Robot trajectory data
--- Begin ---
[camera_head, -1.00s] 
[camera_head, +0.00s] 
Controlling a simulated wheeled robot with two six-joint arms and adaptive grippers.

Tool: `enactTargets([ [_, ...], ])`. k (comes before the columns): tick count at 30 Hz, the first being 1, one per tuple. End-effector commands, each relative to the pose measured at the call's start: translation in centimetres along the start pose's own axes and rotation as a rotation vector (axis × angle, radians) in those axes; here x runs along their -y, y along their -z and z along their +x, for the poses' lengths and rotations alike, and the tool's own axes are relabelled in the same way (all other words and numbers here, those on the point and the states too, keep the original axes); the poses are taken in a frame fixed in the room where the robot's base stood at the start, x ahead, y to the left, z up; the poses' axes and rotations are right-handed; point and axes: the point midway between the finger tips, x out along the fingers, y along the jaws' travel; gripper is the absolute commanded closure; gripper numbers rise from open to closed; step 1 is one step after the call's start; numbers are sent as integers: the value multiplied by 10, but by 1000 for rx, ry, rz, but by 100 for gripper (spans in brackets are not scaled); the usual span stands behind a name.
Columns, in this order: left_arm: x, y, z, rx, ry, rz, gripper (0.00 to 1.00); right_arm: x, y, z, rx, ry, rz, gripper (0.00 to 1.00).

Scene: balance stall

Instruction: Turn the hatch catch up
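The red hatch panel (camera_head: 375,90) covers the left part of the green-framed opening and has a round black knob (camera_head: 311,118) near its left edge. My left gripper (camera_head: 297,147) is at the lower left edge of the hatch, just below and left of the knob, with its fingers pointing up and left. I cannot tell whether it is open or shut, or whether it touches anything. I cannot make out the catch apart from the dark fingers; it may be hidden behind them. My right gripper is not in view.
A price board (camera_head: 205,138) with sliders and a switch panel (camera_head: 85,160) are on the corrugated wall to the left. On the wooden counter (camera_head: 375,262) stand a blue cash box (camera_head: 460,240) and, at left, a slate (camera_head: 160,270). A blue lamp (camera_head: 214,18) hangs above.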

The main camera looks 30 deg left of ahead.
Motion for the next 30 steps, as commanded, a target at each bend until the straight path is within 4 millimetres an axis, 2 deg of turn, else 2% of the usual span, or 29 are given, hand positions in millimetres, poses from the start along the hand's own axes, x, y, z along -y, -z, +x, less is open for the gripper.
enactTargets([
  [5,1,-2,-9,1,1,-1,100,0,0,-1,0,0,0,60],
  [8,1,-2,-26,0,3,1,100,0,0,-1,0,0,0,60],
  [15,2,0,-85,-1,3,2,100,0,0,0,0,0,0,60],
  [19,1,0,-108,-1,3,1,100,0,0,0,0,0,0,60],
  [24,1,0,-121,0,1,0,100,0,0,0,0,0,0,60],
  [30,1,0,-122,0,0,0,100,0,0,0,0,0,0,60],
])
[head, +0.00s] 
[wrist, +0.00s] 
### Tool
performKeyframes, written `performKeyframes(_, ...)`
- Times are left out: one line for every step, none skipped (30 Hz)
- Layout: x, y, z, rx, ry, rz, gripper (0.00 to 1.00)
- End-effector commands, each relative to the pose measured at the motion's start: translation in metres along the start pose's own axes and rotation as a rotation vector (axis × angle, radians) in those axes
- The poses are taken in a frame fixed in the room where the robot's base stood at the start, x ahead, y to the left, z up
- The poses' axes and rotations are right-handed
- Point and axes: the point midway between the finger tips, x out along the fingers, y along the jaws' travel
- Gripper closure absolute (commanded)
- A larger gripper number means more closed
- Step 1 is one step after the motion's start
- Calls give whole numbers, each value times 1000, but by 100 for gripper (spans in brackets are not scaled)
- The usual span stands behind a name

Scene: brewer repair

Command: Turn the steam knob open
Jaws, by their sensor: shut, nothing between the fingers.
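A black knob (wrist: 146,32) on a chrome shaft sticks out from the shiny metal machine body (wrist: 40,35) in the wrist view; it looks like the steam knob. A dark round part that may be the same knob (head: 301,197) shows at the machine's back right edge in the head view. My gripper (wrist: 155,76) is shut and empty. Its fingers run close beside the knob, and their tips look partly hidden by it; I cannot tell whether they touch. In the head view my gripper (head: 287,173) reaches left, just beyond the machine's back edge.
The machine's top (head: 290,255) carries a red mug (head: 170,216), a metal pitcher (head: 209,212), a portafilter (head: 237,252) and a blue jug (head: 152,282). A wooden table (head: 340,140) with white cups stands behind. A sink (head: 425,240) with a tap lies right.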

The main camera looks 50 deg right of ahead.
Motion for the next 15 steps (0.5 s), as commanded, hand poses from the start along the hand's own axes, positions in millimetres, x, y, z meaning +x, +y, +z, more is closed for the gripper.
--- End ---
* [Task to carry out]:
In the listing above, reproduce the first line and each one after it through the line that contains "Scene: balance stall".

* [Response for this exercise]:
[camera_head, -1.00s] 
[camera_head, +0.00s] 
Controlling a simulated wheeled robot with two six-joint arms and adaptive grippers.

Tool: `enactTargets([ [_, ...], ])`. k (comes before the columns): tick count at 30 Hz, the first being 1, one per tuple. End-effector commands, each relative to the pose measured at the call's start: translation in centimetres along the start pose's own axes and rotation as a rotation vector (axis × angle, radians) in those axes; here x runs along their -y, y along their -z and z along their +x, for the poses' lengths and rotations alike, and the tool's own axes are relabelled in the same way (all other words and numbers here, those on the point and the states too, keep the original axes); the poses are taken in a frame fixed in the room where the robot's base stood at the start, x ahead, y to the left, z up; the poses' axes and rotations are right-handed; point and axes: the point midway between the finger tips, x out along the fingers, y along the jaws' travel; gripper is the absolute commanded closure; gripper numbers rise from open to closed; step 1 is one step after the call's start; numbers are sent as integers: the value multiplied by 10, but by 1000 for rx, ry, rz, but by 100 for gripper (spans in brackets are not scaled); the usual span stands behind a name.
Columns, in this order: left_arm: x, y, z, rx, ry, rz, gripper (0.00 to 1.00); right_arm: x, y, z, rx, ry, rz, gripper (0.00 to 1.00).

Scene: balance stall

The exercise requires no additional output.